True. You could, however, just add 10 bytes (or more) of random salt and
just remove 10 bytes at the other end. This servers more as a canary and to
make it harder as it is 80 bits larger.
> Signing with the private key doesn't provide security, it provides
> non-repudiation. In other words, since the public key is public, anyone
can
> decrypt something encrypted with a public key. However, only the owner of
> the private key could have signed it (hence the name).
Agree.
> The way that SSL does it is to add one more step: the private key is used
to
> encrypt a known phrase (I believe it is the server name from the public
key
> cert plus the time stamp on the server), signed. The client decrypts with
> the private key and then verifies the signature. That way, the client
knows
> that the server knows the key and knows that only the server could have
> signed the response.
That was kinda what I was going for. The server hashes the shared key
(which is not included in the msg reply) plus all other elements included in
the reply. It then signs the digest with its' private key as normal. Now
the client can prove the server knows the same key the client sent and the
server does not have to send back the plain hash of the key. Basically this
adds a lot more data to the hash so it is not just the key itself that is
being hashed as that would expose the key to a brute force hash attack.

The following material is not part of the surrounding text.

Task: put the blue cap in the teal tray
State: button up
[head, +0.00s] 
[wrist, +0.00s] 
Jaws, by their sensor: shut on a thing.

That said, if all the other information is contained in the response, you
could still brute force the signature because the only thing unknown is
still the key itself (as the rest is on the wire). So he gens a hash with
all the other elements plus the "key guess" and tries to verify the
signature, and keeps going with new key guesses until he finds a match.
Sending an extra long key (say 64 bytes) to begin with will mitigate against
that (because it is twice as long). Both sides will know the long key, but
use only 16 (or 32) bytes for the AES encryption. (uggg...)
Thanks for the reply Nick. Have a good weekend.